Each of the itemized expenses he claims for the lot purchase may be reimbursed since they are types of expenses an employee would incur to purchase an existing residence and are not precluded from reimbursement under the FTR. Other than the loan origination fee, the items are reasonable and may be reimbursed. As to the $3,000 claimed as a loan origination fee, section 302-6.2(d)(1)(ii) of the FTR  limits the reimbursable amount to 1 percent of the loan, unless the lender itemizes the administrative charges and shows that the higher rate does not include prepaid interest, points, or mortgage discount and there is a further showing that the higher rate is customarily charged in the locality where the property is located. The record does not disclose the amount of the loan Mr. Bellamy obtained to purchase the lot, but its purchase price was only $53,500. If his loan was for the full purchase price, the maximum amount Mr. Bellamy could be reimbursed for his loan origination fee would be $535.
As for Mr. Bellamy's claim for reimbursement of his litigation costs, section 302-6.2(c) of the FTR  specifically excludes the costs of litigation. Accordingly, the FAA may certify Mr. Bellamy's June 4, 1991, voucher for payment consistent with the foregoing.
for Robert P. Murphy
1. Ms. Deborah A. Osipchak.
2. Title to the lot had been conveyed by Mr. and Mrs.
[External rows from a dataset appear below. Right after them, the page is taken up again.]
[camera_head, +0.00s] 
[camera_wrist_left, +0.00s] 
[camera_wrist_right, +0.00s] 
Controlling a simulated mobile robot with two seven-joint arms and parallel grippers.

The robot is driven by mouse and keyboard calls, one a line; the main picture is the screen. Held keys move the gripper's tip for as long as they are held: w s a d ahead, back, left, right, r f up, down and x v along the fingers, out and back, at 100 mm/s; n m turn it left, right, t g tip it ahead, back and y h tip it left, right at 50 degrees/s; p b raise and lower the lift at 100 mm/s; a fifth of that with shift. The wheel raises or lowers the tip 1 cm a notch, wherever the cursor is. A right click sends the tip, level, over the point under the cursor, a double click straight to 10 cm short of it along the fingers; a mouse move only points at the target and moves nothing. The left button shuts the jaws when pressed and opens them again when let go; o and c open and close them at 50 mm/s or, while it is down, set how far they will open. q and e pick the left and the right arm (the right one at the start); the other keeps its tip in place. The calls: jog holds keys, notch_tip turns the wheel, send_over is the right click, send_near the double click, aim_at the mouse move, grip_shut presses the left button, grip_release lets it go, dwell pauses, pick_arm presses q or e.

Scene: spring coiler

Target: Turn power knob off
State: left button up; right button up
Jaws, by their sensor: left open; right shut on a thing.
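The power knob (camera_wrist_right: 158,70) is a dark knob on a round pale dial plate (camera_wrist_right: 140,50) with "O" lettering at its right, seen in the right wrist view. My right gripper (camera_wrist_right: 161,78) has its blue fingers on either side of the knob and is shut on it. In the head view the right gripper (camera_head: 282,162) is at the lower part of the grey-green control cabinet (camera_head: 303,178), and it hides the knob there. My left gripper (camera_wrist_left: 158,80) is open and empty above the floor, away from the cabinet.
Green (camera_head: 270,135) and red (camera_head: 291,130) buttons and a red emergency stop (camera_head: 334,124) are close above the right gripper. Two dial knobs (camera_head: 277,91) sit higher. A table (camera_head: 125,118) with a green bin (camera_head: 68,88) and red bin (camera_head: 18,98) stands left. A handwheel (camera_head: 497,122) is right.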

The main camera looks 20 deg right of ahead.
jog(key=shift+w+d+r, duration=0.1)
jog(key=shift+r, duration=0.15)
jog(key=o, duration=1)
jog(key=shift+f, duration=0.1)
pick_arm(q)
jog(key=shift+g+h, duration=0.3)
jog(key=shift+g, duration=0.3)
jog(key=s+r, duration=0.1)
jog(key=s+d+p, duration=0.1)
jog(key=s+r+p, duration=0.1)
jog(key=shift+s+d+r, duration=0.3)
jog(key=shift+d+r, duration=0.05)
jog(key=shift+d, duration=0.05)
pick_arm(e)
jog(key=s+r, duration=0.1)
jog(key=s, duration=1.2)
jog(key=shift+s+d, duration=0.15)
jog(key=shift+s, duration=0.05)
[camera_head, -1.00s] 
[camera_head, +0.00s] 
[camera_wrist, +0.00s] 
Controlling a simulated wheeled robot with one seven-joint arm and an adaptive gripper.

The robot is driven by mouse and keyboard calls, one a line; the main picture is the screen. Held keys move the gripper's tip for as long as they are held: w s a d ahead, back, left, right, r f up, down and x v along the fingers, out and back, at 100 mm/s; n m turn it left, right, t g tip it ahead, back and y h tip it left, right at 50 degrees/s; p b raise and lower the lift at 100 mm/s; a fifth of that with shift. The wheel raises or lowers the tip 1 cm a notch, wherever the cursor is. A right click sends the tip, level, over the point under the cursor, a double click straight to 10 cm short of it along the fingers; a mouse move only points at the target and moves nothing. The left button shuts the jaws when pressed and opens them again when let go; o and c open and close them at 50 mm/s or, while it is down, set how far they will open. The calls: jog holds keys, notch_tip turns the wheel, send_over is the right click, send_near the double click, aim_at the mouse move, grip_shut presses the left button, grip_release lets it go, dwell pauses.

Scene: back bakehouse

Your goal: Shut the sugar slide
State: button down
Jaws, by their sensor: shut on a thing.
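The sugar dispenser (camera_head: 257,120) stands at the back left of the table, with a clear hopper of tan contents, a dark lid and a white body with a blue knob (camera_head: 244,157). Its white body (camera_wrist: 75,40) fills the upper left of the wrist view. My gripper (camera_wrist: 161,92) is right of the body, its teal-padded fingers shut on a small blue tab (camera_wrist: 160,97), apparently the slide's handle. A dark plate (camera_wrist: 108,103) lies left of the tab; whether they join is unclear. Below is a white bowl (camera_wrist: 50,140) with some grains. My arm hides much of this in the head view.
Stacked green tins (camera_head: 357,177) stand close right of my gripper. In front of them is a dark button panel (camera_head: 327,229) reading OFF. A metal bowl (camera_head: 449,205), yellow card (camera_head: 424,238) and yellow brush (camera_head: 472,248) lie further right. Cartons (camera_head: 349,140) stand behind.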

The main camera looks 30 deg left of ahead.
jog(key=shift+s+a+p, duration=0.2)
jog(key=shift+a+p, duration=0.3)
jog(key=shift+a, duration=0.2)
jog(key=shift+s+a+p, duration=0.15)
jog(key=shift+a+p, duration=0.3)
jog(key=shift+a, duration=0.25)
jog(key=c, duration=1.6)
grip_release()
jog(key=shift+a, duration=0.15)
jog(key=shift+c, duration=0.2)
Bellamy to the builder as part of the original construction contract.
3. 41 C.F.R. Sec. 302-6.1(e) (1995).
4. 41 C.F.R. Part 302-6 (1995).
5. 41 C.F.R. Sec. 302-6.1(e)(1) and (2) (1995).
6. William Buchanan, B-245281, Feb. 20, 1992, and decisions cited.
7. 41 C.F.R. Sec. 302-6.2(d)(1)(x) (1995).
8. See also Edmund J. Koenke, B-214362, Aug. 7, 1984, and Donnie R. Sparks, B-213769, May 1, 1984.
9. 41 C.F.R. Sec. 302-6.2(d)(1)(ii) (1995).
10. 41 C.F.R. Sec. 302-6.2(c) (1995).